It can be hard to reconcile St. Lucia’s tropical splendor and Creole culture with lonesome cowboys and pickup trucks—indeed, the source of the island’s fascination with country is the subject of debate even among its islanders. The one thing nearly everyone recalls—whether you talk to elder shopkeepers or hipster DJs at downtown bars—is the childhood ritual of standing on their mothers’ feet and being taught to square-dance, as country music poured from the family radio.


Radio 100 Helen FM founder Steve Anius

Some locals say it all started back in the 1960s, when migrant workers traveled to Florida for seasonal farm work, returning with stacks of country music records. Others, like Steve Anius, have a different theory. Anius, a 76-year-old radio station owner, former politician and possibly the island’s foremost country aficionado, believes that St. Lucia first caught the bug during World War II, when two now inactive U.S. Air Force bases were established here.

 

“When I was a young boy, there were no FM broadcasts. We used to listen to AFRTS (Armed Forces Radio and Television Service) on shortwave radio,” Anius says. “That’s the station they used to broadcast to their servicemen overseas. They played country music almost nonstop. You’d open your front doors and could hear that everyone was listening to it.”  

 

It’s Sunday night high up in the hills, and Anius is on air at Radio 100 Helen FM, the station he founded in 1994. He’s leaning into the microphone, wearing a George Jones T-shirt and cowboy hat, surrounded by shelves of country music CDs. In the booth with him is fellow country DJ John Sexius, who’ll be taking the next shift, broadcasting until 3 or 4 in the morning, fielding telephone requests from folks around the island and the region, or even farther away.

 

“Every now and then, we’ll get a call from a trucker driving through the [American] South, tuned in through the internet,” says Sexius. “They compliment us for sticking to the classics.”

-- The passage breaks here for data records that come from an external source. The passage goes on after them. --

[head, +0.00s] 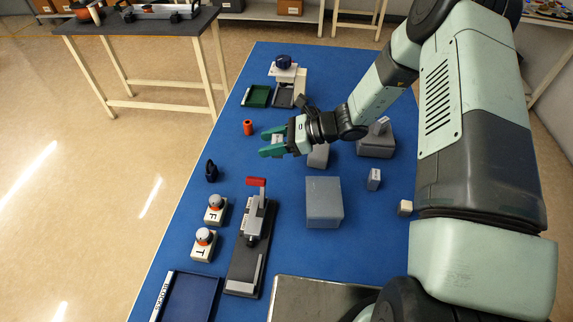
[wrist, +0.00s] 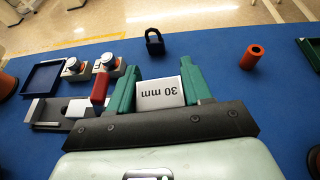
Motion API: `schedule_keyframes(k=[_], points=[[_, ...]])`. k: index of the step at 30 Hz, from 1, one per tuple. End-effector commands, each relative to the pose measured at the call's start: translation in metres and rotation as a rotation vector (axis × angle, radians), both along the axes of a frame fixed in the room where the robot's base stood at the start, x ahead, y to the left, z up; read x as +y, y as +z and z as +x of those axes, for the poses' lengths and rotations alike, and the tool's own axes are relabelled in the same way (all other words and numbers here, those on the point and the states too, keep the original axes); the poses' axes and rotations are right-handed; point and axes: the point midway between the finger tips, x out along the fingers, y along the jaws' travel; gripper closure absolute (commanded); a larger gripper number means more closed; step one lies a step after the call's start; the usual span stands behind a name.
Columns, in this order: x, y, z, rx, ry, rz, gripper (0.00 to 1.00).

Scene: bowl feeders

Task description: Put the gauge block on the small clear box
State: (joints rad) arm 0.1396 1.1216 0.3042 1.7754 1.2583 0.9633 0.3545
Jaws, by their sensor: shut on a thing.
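My gripper (head: 268,144) is shut on a white gauge block (wrist: 160,93) marked "30 mm", held between its green fingers above the blue table. The block also shows as a small pale patch between the fingers in the head view (head: 278,139). A grey, box (head: 324,203) that looks translucent stands mid-table, below and right of my gripper in the head view. A smaller grey box (head: 318,157) lies just right of my gripper, partly hidden by my arm. I cannot tell from its surface whether this smaller one is clear. Neither box is identifiable in the wrist view.
Two small pale blocks (head: 374,179) (head: 405,207) stand on the right. A grey block (head: 376,146) bears a small piece. An orange cylinder (head: 248,128), black padlock (head: 211,171), red-handled clamp (head: 256,182), two knob units (head: 215,213) and blue tray (head: 188,297) lie left.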

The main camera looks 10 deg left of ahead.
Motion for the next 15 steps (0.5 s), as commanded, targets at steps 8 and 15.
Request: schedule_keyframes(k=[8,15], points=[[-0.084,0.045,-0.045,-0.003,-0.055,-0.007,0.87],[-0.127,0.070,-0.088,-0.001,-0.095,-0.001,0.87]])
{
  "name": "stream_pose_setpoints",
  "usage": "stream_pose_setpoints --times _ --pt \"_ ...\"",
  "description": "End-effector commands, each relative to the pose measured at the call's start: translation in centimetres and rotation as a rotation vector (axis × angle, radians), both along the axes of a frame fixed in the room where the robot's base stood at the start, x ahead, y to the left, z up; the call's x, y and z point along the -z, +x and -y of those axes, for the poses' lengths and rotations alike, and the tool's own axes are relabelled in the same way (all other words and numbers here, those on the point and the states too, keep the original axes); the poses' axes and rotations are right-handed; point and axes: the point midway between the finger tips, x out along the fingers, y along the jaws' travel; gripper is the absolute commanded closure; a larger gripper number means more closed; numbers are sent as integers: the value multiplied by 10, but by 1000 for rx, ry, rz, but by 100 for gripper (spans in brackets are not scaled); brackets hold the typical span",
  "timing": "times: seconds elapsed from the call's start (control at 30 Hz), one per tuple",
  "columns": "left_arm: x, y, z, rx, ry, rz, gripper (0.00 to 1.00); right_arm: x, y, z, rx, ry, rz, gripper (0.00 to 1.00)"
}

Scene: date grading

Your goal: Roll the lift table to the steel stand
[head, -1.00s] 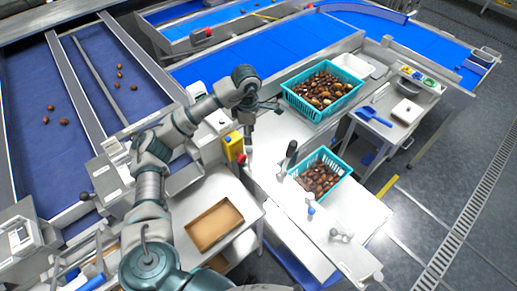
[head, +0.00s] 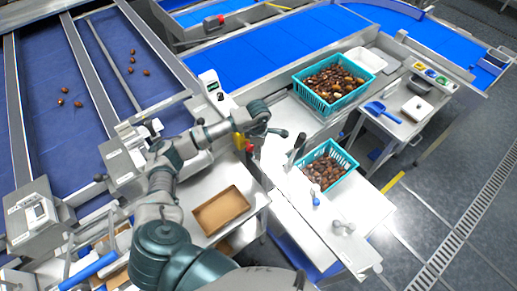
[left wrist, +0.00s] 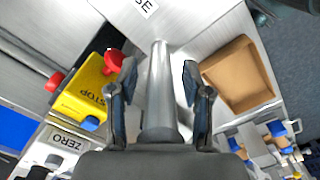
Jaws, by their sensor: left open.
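My left gripper (left wrist: 160,92) is open in the left wrist view, its two dark fingers on either side of a steel bar (left wrist: 160,110). I cannot tell whether they touch it. In the head view, my left wrist is beside a yellow stop box with a red button (head: 239,142), and the fingers are hard to make out. A pale steel table (head: 300,215) with a black upright lever (head: 297,148) stands right of it. A grey side stand (head: 393,126) is further right. I cannot tell for certain which is the lift table or the steel stand. My right gripper is not visible.
A teal crate of dates (head: 331,108) sits at the back, and a smaller one (head: 347,178) lies nearer. A brown tray (head: 221,210) is on the front steel surface; it also shows in the left wrist view (left wrist: 237,75). Open grey floor (head: 430,215) lies at the right.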

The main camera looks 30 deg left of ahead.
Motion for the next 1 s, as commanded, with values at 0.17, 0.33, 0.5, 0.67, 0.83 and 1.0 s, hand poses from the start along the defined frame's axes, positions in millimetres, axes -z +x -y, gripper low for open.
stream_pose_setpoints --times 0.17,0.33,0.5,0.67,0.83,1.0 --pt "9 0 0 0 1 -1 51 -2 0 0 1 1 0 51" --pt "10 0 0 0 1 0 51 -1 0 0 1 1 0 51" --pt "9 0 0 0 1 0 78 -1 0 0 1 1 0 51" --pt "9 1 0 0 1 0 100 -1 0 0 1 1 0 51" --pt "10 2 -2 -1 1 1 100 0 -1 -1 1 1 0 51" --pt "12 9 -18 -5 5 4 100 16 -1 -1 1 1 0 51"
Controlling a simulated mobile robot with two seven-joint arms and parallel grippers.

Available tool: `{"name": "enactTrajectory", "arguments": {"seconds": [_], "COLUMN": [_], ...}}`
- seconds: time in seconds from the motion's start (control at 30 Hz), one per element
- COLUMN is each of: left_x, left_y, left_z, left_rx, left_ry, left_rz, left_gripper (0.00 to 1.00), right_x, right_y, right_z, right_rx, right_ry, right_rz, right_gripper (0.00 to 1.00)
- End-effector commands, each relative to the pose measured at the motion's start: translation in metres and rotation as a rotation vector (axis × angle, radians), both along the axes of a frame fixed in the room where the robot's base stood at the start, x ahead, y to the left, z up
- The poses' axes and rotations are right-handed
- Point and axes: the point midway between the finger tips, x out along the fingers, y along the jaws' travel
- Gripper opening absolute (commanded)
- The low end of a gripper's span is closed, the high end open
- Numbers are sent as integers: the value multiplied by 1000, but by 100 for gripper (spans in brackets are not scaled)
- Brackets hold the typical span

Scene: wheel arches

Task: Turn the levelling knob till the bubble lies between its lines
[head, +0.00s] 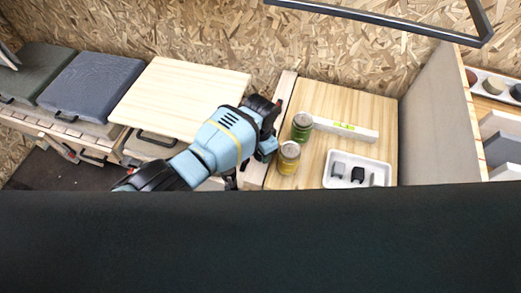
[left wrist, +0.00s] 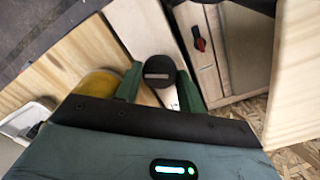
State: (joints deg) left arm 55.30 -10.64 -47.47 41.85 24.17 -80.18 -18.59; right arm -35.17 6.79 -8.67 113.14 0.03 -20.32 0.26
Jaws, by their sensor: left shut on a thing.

Leaving the station for the night, Anius drives north to the hills outside the capital city of Castries to a bar called Twist, perhaps the most popular venue for country dances on the island. Years ago, that honor belonged to a now shuttered place in the heart of the capital called Nashville Palace, which Anius rented from the city. It was just one of his many ventures in the local country music scene, from promoting parties to managing St. Lucia’s biggest country star, L.M. Stone.
 


Outdoor country dancing at night

It’s a mostly middle-aged crowd at Twist tonight, and the first thing that strikes you as you watch them move is how practiced they are. Where the younger crowd at Kalimé merely rocked and swayed to the tunes, here the dancers showcase an elaborate array of square-dancing styles. One couple, former square-dancing champions Lawrence Louison and Katisha Menal, prance and lockstep in a deliberate, almost ceremonial fashion. They met at a dance a decade ago and have been together ever since.

 

“I saw him dancing with another woman, and when he asked to dance with me, I said no, although I really wanted to say yes. I eventually said yes,” Menal says, grinning. “The music is very loving and calm. It’s good music to dance to if you really love someone.”

 

“It goes both ways,” Louison adds. “If your woman leaves you, it’s the best thing to listen to. It will help you with the sadness.” 

 

Although country has a long history in St. Lucia, it’s certainly not the only music that provides a soundtrack to island life. Reggae and dancehall music pump out of clubs and storefronts, and the streets come alive every July to the beat of soca music during the annual carnival. For some, this is what the island should sound like—local music for local people. In the early days in particular, Anius drew criticism for his efforts to jump-start a local country music cottage industry.

 

“Some people wrote to the newspaper saying we were trying to change the culture,” says Anius, sipping an orange juice. “There will always be a few people who don’t understand why we love it so much and say it’s redneck music, but I think about it like this: When a baby bird is born, its beak opens to eat even before its eyes have opened. It takes what it’s given. The simple truth is that country music has been around in St. Lucia before reggae was even created; it’s what we know.”

 

In fact, the island’s affinity for the genre may predate World War II. According to anthropologist Jerry Wever, square dancing bears a strong resemblance to kwadril, a banjo- and fiddle-led folk dance derived from the quadrille, a formal dance popular in 18th-century Europe. Wever argues that St. Lucians have “creolized” country and western in the same way they did with the music and dance of their former colonizers. What’s more, he says, the rhythms of country align with the habanera beat, prevalent in so many forms of Caribbean music.

 

For L.M. Stone, who got his start singing in his church at 9 years old, it’s not just familiar rhythms that make country music sound like home, but also a shared experience. St. Lucia is one of the most solidly Christian islands in the region; it is also one whose national identity is closely tied to life on the farm. In this regard, the life of the average St. Lucian in the 1950s wouldn’t have been vastly different from their contemporaries living in the American South.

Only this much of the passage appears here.